Performance Communitarian Taxonomy

So what does this look like applied to engineering education? Remember that community/resource stewardship doesn’t necessitate living like a typical green ‘granola’ as the color shift implies. I gave one of the WSU TEDx talks last May that hints at this progression. To go even further, let’s apply this taxonomy to two classes I’m teaching this semester: Applied Rocket Design, and Systems Design.

The Applied Rocket Design class goal is to fly 3 rockets at the Experimental Sounding Rocket Competition in Utah this June. With this real goal in mind, the students have to steward financial resources, time, and have excellent knowledge of the team member capabilities and relationship issues, and of course, design rocket(s) with high performance metrics as assessed by spatial, temporal, and energetic awareness.

The Systems Design class is working to develop a room-sized “Unaturally natural” machinescape envisioned by WSU artist and faculty member Sena Clara Creston.
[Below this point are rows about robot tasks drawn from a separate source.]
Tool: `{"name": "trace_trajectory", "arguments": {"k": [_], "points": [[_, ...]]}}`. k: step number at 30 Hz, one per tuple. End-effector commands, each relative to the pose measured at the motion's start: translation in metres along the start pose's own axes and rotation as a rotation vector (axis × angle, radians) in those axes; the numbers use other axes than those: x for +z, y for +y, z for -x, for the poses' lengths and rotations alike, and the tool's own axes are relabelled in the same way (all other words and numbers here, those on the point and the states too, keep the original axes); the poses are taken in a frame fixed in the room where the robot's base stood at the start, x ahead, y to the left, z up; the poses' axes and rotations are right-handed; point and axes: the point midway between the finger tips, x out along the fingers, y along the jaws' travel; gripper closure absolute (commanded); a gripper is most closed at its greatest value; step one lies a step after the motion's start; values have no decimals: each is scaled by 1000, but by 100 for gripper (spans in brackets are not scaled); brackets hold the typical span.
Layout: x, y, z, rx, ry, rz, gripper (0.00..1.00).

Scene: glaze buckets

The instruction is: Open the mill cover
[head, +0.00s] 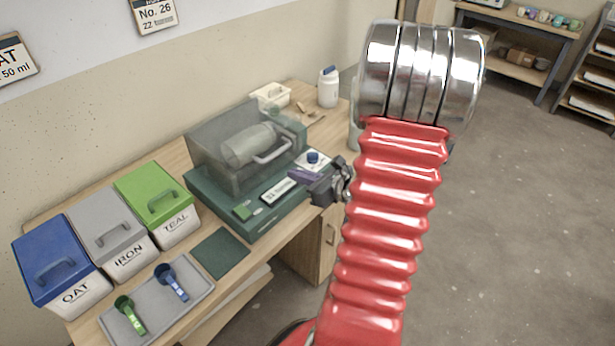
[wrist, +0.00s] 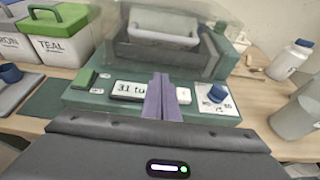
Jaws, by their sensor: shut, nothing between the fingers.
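The mill has a green base (head: 262,212) and a smoky see-through cover (head: 215,135), which is down over a pale drum (head: 250,146). A light grey bar handle (head: 273,152) is on the cover's front. In the wrist view, the handle (wrist: 165,38) is beyond my fingers. My gripper (head: 297,174) is shut and empty, with purple fingers, over the front right of the mill's panel. It also shows in the wrist view (wrist: 161,78), partly hiding the display (wrist: 128,90). The fingers look apart from the handle.
Blue (head: 55,265), grey (head: 108,225) and green (head: 158,195) lidded bins stand left of the mill. A grey tray (head: 190,306) holds two scoops. A blue knob (wrist: 217,93) is right of my fingers. A white bottle (head: 328,90) stands behind. A grey container (wrist: 298,108) stands at right.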

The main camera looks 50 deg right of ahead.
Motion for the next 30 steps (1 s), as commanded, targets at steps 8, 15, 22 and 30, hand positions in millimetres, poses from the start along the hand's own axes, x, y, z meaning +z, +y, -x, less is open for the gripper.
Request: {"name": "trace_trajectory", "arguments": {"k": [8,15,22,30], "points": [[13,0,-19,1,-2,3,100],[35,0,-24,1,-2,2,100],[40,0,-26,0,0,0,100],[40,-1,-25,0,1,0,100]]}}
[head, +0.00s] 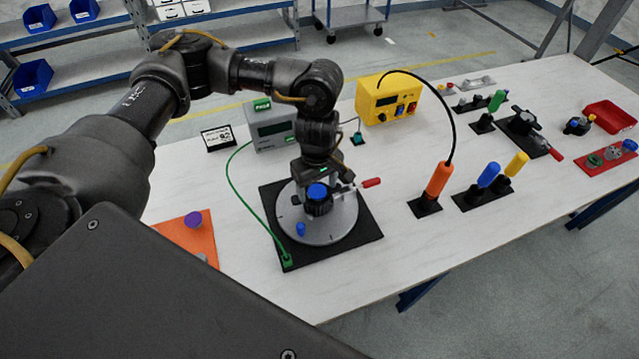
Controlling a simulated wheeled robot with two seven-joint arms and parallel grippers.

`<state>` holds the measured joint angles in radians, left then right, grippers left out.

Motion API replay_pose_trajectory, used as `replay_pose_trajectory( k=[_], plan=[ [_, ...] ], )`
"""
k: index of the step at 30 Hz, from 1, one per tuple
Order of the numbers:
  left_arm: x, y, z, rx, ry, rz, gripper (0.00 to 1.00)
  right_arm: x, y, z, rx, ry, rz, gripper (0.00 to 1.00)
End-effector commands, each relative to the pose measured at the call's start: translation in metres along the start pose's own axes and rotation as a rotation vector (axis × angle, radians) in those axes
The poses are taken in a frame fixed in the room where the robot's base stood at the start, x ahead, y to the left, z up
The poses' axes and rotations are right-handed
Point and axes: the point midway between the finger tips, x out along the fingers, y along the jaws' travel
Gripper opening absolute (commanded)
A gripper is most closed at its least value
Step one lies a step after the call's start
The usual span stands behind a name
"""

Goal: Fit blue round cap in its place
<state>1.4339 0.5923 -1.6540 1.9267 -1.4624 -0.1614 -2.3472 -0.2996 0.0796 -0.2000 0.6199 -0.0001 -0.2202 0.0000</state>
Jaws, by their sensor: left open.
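A blue round cap (317,190) shows on top of a black fitting (318,207) in the middle of a grey round disc (345,227). The disc lies on a black square plate (370,228) on the table. My left gripper (322,181) points down right at this cap, its jaws open. Whether the fingers touch the cap I cannot tell. A smaller blue piece (300,229) stands near the disc's front left edge. A toggle clamp with a red handle (371,182) is at the disc's right. My right gripper is not in view.
A grey meter (273,127) and a yellow power box (388,100) stand behind the plate. An orange tool (439,180) and blue (488,175) and yellow (517,164) handles stand upright to the right. An orange plate (188,236) lies left. A red tray (609,117) is far right.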

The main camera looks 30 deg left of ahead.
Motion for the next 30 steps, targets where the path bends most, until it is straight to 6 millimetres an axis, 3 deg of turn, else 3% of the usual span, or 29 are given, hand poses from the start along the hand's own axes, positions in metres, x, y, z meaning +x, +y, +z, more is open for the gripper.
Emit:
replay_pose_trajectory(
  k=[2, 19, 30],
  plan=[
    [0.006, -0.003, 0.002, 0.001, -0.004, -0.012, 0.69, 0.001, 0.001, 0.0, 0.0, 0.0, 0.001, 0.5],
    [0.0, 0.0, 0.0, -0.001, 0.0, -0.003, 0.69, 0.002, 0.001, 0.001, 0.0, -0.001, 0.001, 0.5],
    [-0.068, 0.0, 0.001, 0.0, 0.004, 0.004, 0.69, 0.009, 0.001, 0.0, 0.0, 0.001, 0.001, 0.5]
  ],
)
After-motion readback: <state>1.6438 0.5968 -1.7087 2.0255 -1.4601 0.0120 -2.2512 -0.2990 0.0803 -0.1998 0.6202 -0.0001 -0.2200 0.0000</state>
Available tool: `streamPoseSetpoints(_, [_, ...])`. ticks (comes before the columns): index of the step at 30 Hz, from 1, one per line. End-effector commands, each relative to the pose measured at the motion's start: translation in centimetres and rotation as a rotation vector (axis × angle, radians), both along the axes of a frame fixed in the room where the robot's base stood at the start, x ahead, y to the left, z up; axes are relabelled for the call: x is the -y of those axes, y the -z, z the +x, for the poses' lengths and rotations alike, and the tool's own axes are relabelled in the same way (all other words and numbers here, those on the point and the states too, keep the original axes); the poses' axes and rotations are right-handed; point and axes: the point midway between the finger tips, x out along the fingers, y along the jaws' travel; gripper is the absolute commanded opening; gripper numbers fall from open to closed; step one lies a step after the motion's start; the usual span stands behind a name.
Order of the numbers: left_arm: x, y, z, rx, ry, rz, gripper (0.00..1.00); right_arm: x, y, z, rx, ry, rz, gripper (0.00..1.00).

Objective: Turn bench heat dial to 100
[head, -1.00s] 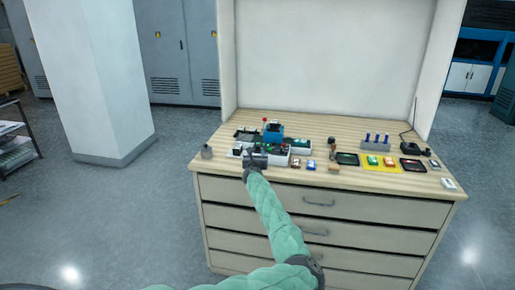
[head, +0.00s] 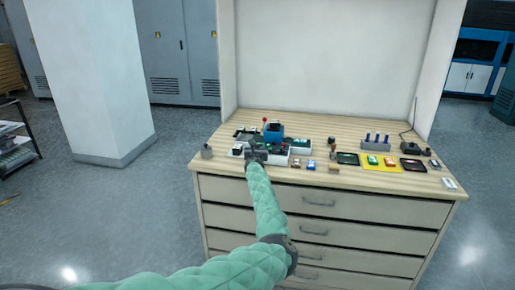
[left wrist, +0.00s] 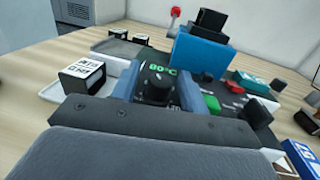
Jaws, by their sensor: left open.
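The bench heat dial (left wrist: 157,90) is a black knob on a dark panel in the left wrist view. A green readout (left wrist: 163,69) above it reads 80°C. My left gripper (left wrist: 157,86) is open, with one blue-grey finger on each side of the knob. I cannot tell whether the fingers touch it. In the head view my left gripper (head: 256,152) is over the left part of the bench and hides the dial. My right gripper is not in view.
A green button (left wrist: 212,103) is right of the dial. A black-and-white labelled block (left wrist: 82,76) is to the left. Trays and a blue-pegged rack (head: 375,144) fill the bench's right side.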

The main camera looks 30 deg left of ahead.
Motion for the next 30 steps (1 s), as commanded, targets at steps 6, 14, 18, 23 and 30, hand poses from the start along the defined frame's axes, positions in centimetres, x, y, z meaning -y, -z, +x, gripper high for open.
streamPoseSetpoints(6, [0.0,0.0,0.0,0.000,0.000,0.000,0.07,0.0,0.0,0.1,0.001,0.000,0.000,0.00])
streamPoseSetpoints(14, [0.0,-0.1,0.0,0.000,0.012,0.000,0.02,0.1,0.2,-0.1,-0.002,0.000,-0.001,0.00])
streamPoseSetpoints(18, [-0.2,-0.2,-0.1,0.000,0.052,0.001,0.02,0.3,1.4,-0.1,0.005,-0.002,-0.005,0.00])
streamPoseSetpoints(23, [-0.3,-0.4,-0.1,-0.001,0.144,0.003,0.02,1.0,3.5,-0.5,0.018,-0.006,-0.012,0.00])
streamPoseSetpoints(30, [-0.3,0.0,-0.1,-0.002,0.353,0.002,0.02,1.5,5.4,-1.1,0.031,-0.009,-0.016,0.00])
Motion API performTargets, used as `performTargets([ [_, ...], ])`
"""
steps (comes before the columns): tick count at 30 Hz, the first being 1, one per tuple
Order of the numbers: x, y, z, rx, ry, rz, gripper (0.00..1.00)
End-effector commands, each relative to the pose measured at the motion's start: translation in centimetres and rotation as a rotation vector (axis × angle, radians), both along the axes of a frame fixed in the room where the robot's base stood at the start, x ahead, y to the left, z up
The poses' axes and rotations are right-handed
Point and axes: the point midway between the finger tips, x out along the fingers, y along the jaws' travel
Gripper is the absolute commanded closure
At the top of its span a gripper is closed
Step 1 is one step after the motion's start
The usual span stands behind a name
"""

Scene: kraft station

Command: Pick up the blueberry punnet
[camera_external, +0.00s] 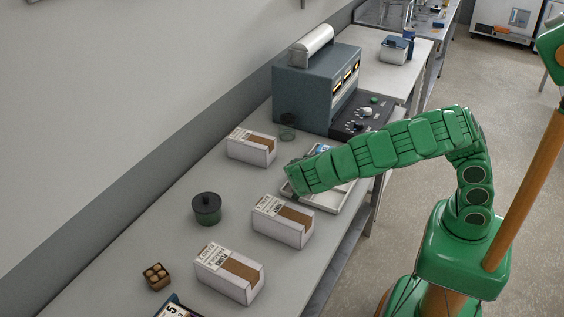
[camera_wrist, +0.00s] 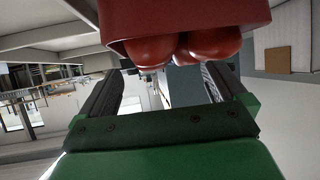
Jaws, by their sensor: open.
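I cannot make out a punnet with blueberries in either view. My gripper (camera_external: 292,184) is over the middle of the bench, beside a pale tray (camera_external: 328,203) that my arm partly covers. In the wrist view my gripper (camera_wrist: 164,78) is open, its two dark fingers spread apart. A red container (camera_wrist: 190,18) with several round red items (camera_wrist: 215,42) fills the top of that view, close to the fingertips. I cannot tell whether they touch. In the external view this container is not visible.
White cartons with brown panels stand on the bench, one left of my gripper (camera_external: 251,146) and two nearer (camera_external: 283,221), (camera_external: 229,273). A dark lidded pot (camera_external: 206,209) and a small brown carton (camera_external: 156,276) stand left. A grey-blue machine (camera_external: 305,95) stands behind.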

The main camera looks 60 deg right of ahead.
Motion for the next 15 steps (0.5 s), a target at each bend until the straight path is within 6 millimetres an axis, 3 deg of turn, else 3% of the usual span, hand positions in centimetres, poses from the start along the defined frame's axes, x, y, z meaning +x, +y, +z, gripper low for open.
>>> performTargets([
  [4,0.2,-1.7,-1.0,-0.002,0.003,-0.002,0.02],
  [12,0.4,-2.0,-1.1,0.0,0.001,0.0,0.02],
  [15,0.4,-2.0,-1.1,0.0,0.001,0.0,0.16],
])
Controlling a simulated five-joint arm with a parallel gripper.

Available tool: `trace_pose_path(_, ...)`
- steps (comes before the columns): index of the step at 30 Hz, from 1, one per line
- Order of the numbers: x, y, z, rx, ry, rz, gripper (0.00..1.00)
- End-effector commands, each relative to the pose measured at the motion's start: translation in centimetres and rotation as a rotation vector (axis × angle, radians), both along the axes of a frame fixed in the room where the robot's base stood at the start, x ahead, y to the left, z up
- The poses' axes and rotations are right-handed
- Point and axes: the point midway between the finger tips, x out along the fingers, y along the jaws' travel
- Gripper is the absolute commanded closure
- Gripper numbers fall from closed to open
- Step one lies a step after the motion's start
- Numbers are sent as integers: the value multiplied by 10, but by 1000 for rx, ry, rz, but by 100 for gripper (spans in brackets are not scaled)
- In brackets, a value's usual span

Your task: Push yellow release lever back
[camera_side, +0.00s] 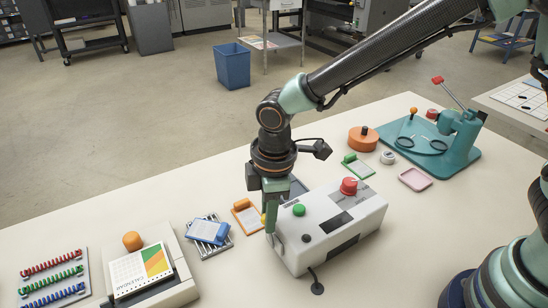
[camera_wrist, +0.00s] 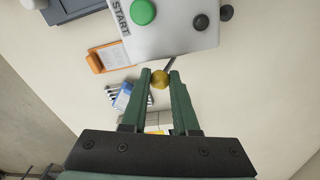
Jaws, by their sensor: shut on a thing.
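The yellow release lever shows in the wrist view as a round yellow knob (camera_wrist: 159,79) on a thin dark stem, beside the end of the white laminator (camera_wrist: 180,30). My gripper (camera_wrist: 160,82) has its two green fingertips closed on either side of the knob. In the side view my gripper (camera_side: 268,215) points down at the left end of the laminator (camera_side: 345,235). A small bit of yellow (camera_side: 263,220) shows there, mostly hidden by the fingers. The laminator has a green button (camera_side: 299,210) and a red button (camera_side: 348,187) on top.
An orange clipboard (camera_side: 246,216) and a blue booklet (camera_side: 208,230) on a wire rack lie left of the laminator. A calendar machine (camera_side: 150,275) stands further left. An orange round container (camera_side: 362,140) and a teal press (camera_side: 460,135) stand at the back right. The front table area is clear.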

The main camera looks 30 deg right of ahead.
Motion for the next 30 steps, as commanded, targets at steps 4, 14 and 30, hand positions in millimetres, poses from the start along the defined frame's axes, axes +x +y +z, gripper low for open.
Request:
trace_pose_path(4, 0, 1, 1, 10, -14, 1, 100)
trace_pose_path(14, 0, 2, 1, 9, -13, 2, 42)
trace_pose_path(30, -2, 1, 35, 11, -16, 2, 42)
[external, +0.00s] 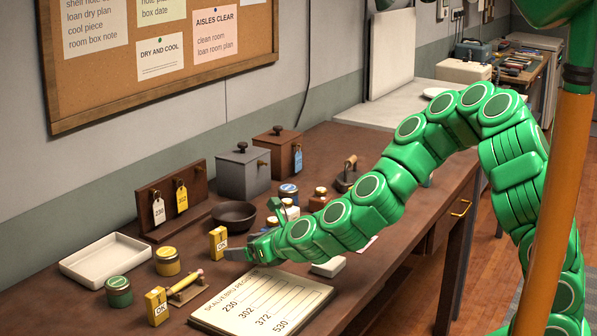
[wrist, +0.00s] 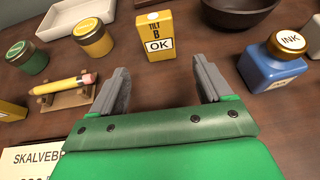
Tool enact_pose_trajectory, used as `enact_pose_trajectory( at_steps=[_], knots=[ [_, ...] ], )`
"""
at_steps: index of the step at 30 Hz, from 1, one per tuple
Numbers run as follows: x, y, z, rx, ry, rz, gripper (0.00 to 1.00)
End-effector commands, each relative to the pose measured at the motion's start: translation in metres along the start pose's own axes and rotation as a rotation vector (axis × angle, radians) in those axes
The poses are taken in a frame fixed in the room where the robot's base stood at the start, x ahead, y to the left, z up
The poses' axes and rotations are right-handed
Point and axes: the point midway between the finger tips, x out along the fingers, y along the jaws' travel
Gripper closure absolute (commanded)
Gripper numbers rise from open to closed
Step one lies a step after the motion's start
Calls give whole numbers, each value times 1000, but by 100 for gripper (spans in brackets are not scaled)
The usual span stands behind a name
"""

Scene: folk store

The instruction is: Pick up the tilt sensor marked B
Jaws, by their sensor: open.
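The tilt sensor marked B (wrist: 158,36) is a small upright yellow box with a white OK label, at the top middle of the wrist view. It also stands on the brown table in the external view (external: 218,242). My gripper (wrist: 160,70) is open and empty, its two grey fingers pointing at the sensor. The sensor is ahead of the fingertips, roughly centred between them, with a gap of table showing. In the external view my gripper (external: 238,254) is low over the table, just right of the sensor.
A second yellow OK box (external: 156,306) stands nearer the front, beside a pencil on a wooden rest (wrist: 64,86). Yellow (wrist: 93,38) and green (wrist: 26,58) jars are to the left. A blue ink bottle (wrist: 270,68) is right, and a dark bowl (external: 234,214) is behind.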

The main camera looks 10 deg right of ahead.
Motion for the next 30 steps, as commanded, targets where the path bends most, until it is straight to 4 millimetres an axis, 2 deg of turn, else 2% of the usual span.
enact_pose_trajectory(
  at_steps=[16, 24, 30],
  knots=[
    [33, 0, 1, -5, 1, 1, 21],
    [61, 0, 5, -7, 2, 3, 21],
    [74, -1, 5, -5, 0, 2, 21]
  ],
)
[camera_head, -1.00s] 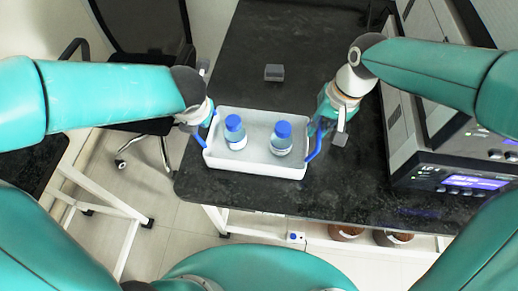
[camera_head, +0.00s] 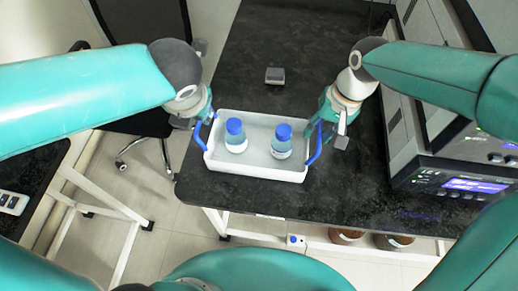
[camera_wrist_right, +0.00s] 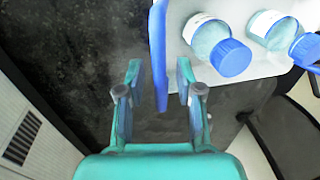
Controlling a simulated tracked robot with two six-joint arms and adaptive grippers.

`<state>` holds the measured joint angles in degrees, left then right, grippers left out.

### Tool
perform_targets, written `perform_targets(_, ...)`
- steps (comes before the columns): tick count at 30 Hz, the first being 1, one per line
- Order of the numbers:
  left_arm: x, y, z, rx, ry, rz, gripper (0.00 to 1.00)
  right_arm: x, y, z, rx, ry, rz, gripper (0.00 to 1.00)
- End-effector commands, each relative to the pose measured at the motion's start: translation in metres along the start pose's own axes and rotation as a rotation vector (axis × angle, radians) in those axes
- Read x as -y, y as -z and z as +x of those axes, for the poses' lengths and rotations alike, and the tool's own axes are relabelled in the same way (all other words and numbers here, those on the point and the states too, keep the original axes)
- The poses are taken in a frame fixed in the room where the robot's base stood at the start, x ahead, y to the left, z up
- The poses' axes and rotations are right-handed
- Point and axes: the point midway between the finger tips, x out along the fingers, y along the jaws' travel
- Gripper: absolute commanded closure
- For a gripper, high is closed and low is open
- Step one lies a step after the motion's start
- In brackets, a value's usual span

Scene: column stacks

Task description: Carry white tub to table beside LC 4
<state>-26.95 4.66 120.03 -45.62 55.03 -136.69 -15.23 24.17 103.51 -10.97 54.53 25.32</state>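The white tub (camera_head: 255,168) sits on the black table near its front edge, with two blue-capped bottles (camera_head: 236,136) (camera_head: 282,142) standing in it. It has a blue handle at each end. My right gripper (camera_wrist_right: 160,75) is open at the right handle (camera_head: 315,145); in the right wrist view the blue handle (camera_wrist_right: 158,50) runs between its spread fingers, with a gap on each side. My left gripper (camera_head: 196,120) is close to the left handle (camera_head: 199,134); its fingers are too small and covered to tell their opening or contact.
A bench instrument (camera_head: 455,178) with a lit display stands at the right; its full label is not readable. A small grey block (camera_head: 275,75) lies behind the tub on the black table (camera_head: 320,205). A dark chair (camera_head: 150,125) stands left.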

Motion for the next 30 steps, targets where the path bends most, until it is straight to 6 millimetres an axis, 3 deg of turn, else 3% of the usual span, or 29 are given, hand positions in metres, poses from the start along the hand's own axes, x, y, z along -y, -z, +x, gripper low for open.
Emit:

With just $1000 in funds, and the need that materials be mostly natural and repurposed, my class of 35 students will have to work every level of this taxonomy. Something that conventional Bloom’s doesn’t come close to addressing.

The funny thing is, with these clear, real goals in mind to address the needs of external customers, flipping both of these classes comes across naturally. It makes sense for the students to give the lectures and conduct in class group work. None of it is a legalistic facade! Every bit of the coursework is relevant towards their end goal. And in the course of completing their real tasks, they address all of the course requirements. Not to mention a real engineering story/experience that’s ever more important in interviews.

In a nutshell, my solution is this: replace Bloom’s outdated taxonomy with new taxonomy(s) based on the broader meme/phase shift occurring in society. Then make the educational environment as real as possible by having the students address the needs of real stakeholders outside of the class. This shifts your role as educator from that of a referee to one of a coach/leader. The flipped classroom works as a natural environment to enable the complex connections and thought needed from our students.

As you guessed, the performance/communitarian meme/phase shift is only one of many. In future posts we’ll develop the communitarian/systemic taxonomy and others based on observations in society and the guiding framework of spiral memes.